The average rate over an interval describes the overall rate, so you cannot know the rate at some point between the interval. But with instantaneous rate, you describe that at every point and can even take the average of the rates at endpoints to get your average rate back! For example, consider $y=x^2$. Let's calculate the average rate between $a$ and $a+3$. $$r_{\text{avg}}=\dfrac{(a+3)^2-a^2}{a+3-a}=2a+3$$ Now, we don't know here, what the rate is at $x=a+1$. But with derivatives, we have $$\dydx=2x$$ And thus we know the rate at $a+1$, i.e. $$r_{x=a+1}=2a+2$$ And between $a$ and $a+3$ is $$r_{a\text{ to }a+3}=\dfrac{1}{2}\Bigg(\left(\dydx\right)_{x=a+3}+\left(\dydx\right)_{x=a}\Bigg)$$ $$=\dfrac12\Big(2(a+3)+2a\Big)=2a+3$$ as expected.

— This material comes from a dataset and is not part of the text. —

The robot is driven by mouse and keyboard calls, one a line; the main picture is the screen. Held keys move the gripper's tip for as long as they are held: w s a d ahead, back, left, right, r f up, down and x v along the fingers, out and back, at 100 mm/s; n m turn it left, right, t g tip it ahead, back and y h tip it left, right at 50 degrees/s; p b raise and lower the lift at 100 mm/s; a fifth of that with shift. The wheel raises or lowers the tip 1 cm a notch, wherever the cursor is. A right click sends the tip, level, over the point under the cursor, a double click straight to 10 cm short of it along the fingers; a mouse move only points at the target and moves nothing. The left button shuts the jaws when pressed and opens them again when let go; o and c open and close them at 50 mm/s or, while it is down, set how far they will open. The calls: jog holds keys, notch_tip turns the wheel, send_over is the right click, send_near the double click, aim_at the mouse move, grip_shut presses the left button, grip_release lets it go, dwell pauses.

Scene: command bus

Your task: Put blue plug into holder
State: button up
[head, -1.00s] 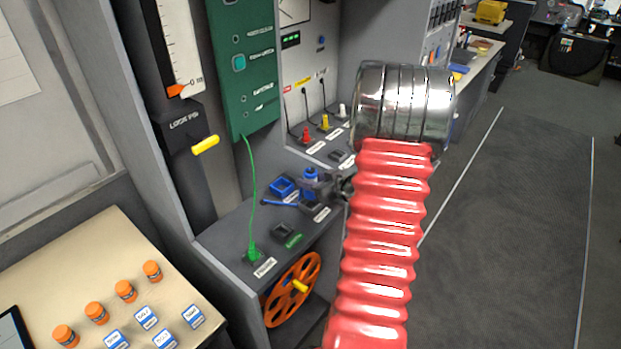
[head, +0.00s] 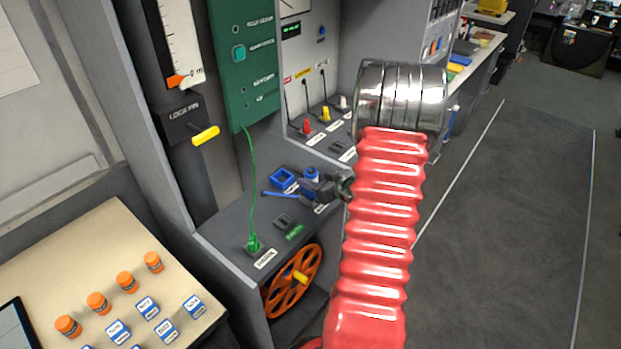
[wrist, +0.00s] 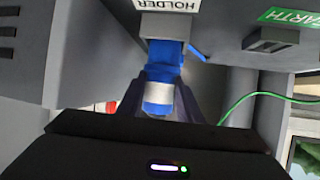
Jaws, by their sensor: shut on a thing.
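My gripper (head: 316,187) is shut on the blue plug (head: 311,173), above the shelf. In the wrist view the plug (wrist: 159,98), blue with a pale band, sits between the two dark fingers (wrist: 162,80). The plug's far end meets the grey holder block (wrist: 167,26) under the HOLDER label (wrist: 166,4). I cannot tell how deep it sits in the block. In the head view my gripper covers most of the holder. A blue cable (head: 283,195) runs left from the plug.
A blue socket (head: 283,179) lies just left of the plug. The empty earth socket (head: 284,221) and a green plug (head: 254,243) with a green cable are nearer. Red (head: 307,126) and yellow (head: 325,114) plugs stand behind. An orange wheel (head: 292,281) is below the shelf.

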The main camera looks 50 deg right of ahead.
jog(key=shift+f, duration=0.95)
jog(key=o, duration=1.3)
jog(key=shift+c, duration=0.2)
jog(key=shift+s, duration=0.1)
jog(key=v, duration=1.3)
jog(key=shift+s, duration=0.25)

Hope this helps. Ask anything if not clear :)

Answer 3

As others have elaborated, $\frac{dy}{dx}$ is not a ratio, but a rate, and $\frac{dy}{dx}$ is the limit of $\frac{\Delta y}{\Delta x} = \frac{f(x+t) - f(x)}{x - t}$ as $t$ approaches 0. This is a very good foundation to build, but personally I didn't fully understand this definition until I had a few math classes above Calculus under my belt. So I'd like to present a less rigorous but hopefully more intuitive argument.

$\frac{\Delta y}{\Delta x}$ is a generally a specific value for some pair of $x$'s(or $y$'s). For example, what is the difference in $y$ from $x =0$ to $x=1$ for some function? Let's look at four function

$$y = black(x) = x$$ $$y = red(x) = x^2$$ $$y = green(x) = \sqrt{x}$$ $$y = blue(x) = \sin(x * \frac{\pi}{2})$$

If we look from 0 to 1, each of these has $\frac{\Delta y}{\Delta x} = \frac{y(1) - y(0)}{1 - 0} = 1$. However, if we plot each of these we see that each of them are very different functions, even from 0 to 1.

While the ratio of change in $y$ vs change in $x$ is useful, it does not provide a complete picture of the rate of change of a function. The derivative allows us to define the rate of change in general, and also at any particular point $x$ for some function of $x$. This is of considerable importance among a variety of fields as your functions become more and more complex.